Given problem: Search the listing below for the word "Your" and copy each line that holds it.

**** Provided information ****

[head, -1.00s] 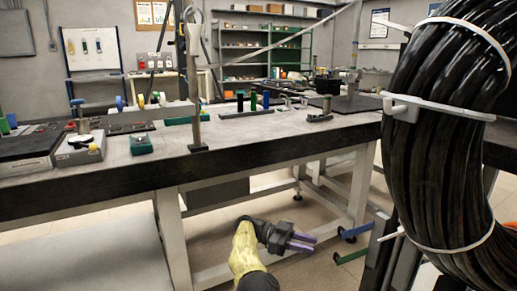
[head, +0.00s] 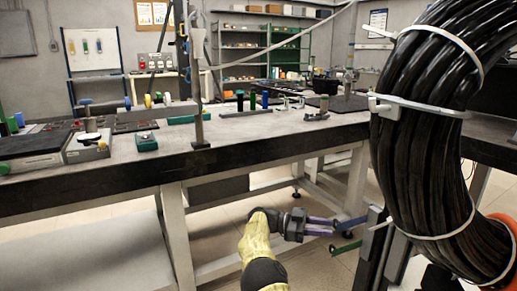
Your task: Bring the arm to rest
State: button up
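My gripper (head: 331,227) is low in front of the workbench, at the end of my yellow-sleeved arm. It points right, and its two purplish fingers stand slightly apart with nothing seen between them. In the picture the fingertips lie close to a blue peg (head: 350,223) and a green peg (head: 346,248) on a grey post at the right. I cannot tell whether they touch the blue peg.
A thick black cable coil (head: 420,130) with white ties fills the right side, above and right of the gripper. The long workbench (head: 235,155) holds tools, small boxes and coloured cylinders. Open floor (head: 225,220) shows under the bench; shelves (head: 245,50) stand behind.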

****
**** Provided information ****

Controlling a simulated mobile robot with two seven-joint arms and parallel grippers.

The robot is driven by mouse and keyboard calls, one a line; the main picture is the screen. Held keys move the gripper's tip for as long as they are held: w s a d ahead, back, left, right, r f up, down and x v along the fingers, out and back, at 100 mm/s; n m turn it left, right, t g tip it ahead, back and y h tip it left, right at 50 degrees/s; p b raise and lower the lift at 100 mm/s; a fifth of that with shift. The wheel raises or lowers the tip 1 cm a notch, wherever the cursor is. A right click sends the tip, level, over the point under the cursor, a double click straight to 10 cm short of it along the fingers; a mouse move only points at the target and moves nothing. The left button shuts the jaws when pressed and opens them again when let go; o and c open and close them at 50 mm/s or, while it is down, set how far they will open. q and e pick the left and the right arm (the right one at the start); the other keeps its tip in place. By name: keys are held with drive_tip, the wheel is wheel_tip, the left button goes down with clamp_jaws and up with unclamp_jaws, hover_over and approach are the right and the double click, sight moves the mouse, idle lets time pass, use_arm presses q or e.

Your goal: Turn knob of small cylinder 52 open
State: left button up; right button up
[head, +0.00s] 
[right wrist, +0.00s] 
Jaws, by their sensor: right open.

****

Correct output:
Your task: Bring the arm to rest
Your goal: Turn knob of small cylinder 52 open

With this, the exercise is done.